Central Suffolk and North Ipswich - the hybrid seat that stretches from the heart of town to countryside
- Credit: citizenside.com
Created in 1983 and amended twice in boundary reviews, Central Suffolk and North Ipswich is a hybrid seat that joins some of the most deprived parts of Ipswich to some of the most affluent towns and farmland in the county, says Paul Geater, political writer.
The overall effect has been to create the safest Conservative seat in Suffolk – and it is extremely difficult to foresee any result other than a Tory victory here during the early hours of May 8.
Most of the seat’s population lives in a belt around the north of Ipswich stretching from the Castle Hill, Whitton and Whitehouse estates in the town, to Claydon, Barham and Great Blakenham and across to Kesgrave and Rushmere St Andrew to the north east of Ipswich.
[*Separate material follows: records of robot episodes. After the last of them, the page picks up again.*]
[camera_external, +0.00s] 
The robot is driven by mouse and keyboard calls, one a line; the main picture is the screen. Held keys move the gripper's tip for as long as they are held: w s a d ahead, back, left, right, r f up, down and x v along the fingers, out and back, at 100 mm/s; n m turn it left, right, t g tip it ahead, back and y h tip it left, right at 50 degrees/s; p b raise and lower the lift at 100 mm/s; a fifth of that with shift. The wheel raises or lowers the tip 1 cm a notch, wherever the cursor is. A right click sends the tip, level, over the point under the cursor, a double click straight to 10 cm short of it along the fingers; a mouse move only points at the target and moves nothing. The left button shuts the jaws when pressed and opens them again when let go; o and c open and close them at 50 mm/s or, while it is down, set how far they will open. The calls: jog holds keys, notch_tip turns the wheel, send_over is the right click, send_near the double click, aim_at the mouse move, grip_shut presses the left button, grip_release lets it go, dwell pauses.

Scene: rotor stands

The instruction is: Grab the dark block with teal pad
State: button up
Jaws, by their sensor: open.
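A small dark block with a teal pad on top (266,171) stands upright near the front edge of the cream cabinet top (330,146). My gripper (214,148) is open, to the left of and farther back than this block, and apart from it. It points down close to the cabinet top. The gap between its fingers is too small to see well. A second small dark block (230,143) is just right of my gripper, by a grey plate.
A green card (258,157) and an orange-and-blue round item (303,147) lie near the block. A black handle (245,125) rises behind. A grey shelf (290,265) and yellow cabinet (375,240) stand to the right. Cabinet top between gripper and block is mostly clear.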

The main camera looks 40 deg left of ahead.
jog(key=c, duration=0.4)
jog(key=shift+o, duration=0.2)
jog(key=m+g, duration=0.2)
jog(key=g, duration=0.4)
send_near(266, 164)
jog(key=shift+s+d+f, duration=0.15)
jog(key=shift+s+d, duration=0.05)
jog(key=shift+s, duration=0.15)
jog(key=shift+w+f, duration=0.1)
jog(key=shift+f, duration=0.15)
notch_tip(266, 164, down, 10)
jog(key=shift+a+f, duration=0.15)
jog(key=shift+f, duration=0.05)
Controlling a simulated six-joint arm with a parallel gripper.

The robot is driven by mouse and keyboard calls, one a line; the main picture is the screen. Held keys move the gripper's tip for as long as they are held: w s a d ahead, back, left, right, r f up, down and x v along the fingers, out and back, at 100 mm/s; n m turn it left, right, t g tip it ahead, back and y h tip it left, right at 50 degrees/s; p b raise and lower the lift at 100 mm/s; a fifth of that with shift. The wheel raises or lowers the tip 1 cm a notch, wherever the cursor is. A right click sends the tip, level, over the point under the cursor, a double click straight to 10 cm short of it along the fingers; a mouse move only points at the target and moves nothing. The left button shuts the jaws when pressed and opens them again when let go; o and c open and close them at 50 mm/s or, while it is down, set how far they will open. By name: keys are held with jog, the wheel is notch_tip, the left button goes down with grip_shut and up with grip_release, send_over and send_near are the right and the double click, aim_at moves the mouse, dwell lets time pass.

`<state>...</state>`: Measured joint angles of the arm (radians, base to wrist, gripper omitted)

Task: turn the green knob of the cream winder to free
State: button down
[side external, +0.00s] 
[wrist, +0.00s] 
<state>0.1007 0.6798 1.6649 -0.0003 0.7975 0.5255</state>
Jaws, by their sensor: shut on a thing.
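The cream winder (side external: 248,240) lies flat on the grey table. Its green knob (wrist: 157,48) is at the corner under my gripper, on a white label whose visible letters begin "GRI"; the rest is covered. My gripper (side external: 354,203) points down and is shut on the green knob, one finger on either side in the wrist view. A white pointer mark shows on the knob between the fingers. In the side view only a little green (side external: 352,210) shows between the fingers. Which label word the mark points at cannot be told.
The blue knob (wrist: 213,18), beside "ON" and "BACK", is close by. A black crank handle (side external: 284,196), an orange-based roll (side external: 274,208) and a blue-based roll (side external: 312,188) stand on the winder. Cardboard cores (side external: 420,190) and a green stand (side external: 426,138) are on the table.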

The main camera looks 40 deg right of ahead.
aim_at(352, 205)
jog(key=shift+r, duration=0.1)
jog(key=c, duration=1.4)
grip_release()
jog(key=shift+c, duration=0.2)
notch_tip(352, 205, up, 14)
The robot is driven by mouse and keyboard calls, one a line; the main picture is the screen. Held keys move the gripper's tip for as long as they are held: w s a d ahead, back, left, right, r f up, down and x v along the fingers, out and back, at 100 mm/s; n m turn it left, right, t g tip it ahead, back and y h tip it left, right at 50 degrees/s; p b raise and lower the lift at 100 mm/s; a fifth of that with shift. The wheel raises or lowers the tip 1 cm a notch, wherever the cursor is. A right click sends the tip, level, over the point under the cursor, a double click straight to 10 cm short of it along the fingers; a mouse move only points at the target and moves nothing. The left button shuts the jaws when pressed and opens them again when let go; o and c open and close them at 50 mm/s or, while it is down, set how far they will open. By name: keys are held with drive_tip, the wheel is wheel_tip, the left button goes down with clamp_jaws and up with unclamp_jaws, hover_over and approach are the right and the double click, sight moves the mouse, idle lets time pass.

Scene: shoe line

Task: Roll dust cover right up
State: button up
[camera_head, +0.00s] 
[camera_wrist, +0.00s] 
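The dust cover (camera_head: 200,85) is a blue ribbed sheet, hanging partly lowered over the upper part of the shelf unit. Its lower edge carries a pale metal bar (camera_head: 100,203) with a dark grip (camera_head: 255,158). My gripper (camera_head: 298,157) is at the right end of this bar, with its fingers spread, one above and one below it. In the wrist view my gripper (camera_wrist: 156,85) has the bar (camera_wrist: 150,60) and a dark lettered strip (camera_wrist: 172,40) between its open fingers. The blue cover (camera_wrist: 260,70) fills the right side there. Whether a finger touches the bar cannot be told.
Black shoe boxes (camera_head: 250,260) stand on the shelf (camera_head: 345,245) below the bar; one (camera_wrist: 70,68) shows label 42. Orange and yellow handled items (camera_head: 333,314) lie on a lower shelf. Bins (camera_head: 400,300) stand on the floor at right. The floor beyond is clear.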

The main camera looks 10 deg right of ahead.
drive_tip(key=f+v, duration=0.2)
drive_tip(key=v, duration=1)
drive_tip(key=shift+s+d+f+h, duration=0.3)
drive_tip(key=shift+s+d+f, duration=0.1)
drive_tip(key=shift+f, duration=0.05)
However north of this the seat extends right up to the Norfolk border and contains dozens of small villages and hamlets.
The largest town outside greater Ipswich is Framlingham and it also includes Wickham Market, Eye, and Debenham.
Dr Dan Poulter was first elected MP for the seat five years ago, succeeding long-serving MP Sir Michael Lord (now Lord Framlingham).
The challenges facing the seat vary considerably – and at times it has looked rather like a constituency that has been put together from bits that didn’t fit anywhere else in the county!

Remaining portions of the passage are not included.